All’indomani delle parole di presa di distanza dalla linea editoriale sul terremoto lo scontro con quella parte della redazione che aveva in precedenza gestito l’argomento, scontro che si accentua alla mancata firma da parte di sessantatrè giornalisti del Tg di un appello in favore del direttore Augusto Minzolini sul processo Mills.
“Siamo stati in sessantatré a rifiutarci di firmare un documento che diceva <<al Tg1 non c’è nessun disagio>> (…) Mentre i nostri centralini andavano in tilt per le telefonate di proteste, mentre sulla piazza virtuale cresceva una rivolta di spettatori senza precedenti. Duecentomila sottoscrivevano un appello su Facebook perché il Tg1 facesse una rettifica, dopo aver dato una notizia falsa: che l’avvocato inglese di Silvio Berlusconi, era stato assolto in cassazione.

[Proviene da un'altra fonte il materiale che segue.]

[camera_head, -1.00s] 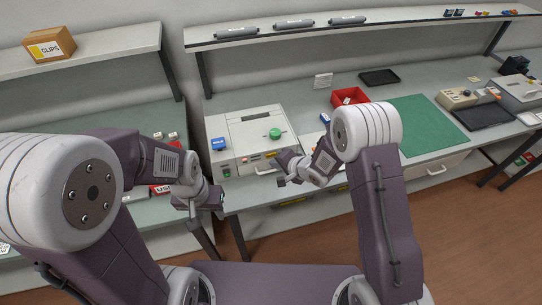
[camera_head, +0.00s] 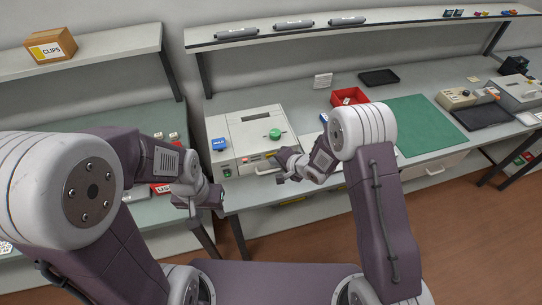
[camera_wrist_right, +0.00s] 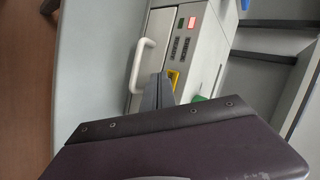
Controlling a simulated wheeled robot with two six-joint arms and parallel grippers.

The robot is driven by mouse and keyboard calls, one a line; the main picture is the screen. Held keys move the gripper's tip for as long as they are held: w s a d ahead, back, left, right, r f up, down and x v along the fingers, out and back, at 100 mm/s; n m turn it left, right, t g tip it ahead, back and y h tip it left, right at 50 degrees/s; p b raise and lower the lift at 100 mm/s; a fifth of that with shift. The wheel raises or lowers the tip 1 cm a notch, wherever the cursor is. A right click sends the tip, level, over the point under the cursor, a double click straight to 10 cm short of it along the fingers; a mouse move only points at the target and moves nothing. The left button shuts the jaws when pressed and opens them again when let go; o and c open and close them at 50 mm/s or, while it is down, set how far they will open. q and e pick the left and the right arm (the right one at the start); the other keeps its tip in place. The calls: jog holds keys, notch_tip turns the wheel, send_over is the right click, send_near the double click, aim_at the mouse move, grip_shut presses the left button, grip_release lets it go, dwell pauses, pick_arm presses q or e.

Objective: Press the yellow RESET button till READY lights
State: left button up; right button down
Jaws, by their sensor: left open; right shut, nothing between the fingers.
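The light grey machine (camera_head: 238,131) stands on the bench, with a small panel on its front. The lettering is too small to read. A yellow part (camera_wrist_right: 174,76), apparently the RESET button, is partly hidden behind my right finger. My right gripper (camera_head: 281,180) is shut and empty, close in front of the machine; I cannot tell whether it touches the yellow part. My left gripper (camera_head: 217,200) is open and empty, left of the machine's front.
A white handle (camera_wrist_right: 140,66) sticks out beside the panel. A green knob (camera_head: 275,133) and a blue block (camera_head: 218,144) are on the machine's top. A red bin (camera_head: 349,97), a black tray (camera_head: 379,77) and a green mat (camera_head: 425,122) lie to the right.

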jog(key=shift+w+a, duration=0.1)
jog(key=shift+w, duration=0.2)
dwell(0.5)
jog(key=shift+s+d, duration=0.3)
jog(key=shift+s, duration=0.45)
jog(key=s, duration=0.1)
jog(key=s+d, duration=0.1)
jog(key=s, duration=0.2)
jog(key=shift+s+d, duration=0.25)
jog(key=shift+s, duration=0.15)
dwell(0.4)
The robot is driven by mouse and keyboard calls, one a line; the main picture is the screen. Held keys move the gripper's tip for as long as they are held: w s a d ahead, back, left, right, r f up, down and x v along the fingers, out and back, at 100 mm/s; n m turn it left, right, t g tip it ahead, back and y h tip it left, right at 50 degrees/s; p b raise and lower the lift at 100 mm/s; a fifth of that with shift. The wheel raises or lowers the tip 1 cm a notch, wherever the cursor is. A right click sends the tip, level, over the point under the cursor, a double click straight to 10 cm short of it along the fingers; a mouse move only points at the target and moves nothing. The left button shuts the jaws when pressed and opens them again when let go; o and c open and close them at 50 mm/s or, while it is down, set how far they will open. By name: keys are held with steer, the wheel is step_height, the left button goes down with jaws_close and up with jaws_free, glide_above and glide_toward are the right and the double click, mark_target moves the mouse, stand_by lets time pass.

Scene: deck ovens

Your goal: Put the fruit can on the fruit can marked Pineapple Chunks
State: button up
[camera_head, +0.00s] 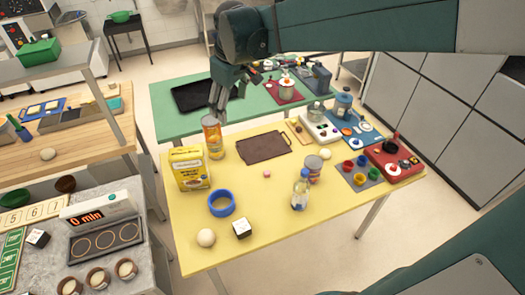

Invece il reato era caduto in prescrizione.”. Arrivano le rimozioni: Massimo De Strobel, Tiziana Ferrario, Massimo Di Giannantonio, Piero Damosso. Nessuno di loro aveva firmato la lettera pro direttore. Maria Luisa Busi lascia la redazione dichiarando di poter difendere le proprie convinzioni soltanto levando la propria faccia dal Tg.

“Dalla protesta di febbraio avvenuta qui a L’Aquila ho avuto la visione plastica del perché ho voluto fare questo mestiere” dichiara la Busi durante la presentazione del libro, occasione che ha voluto essere anche e, soprattutto, un momento di confronto e ascolto della popolazione aquilana. “E’ un delitto non raccontare la situazione in cui vi siete trovati e tuttora vi trovate. Un delitto che ha precisi responsabili”.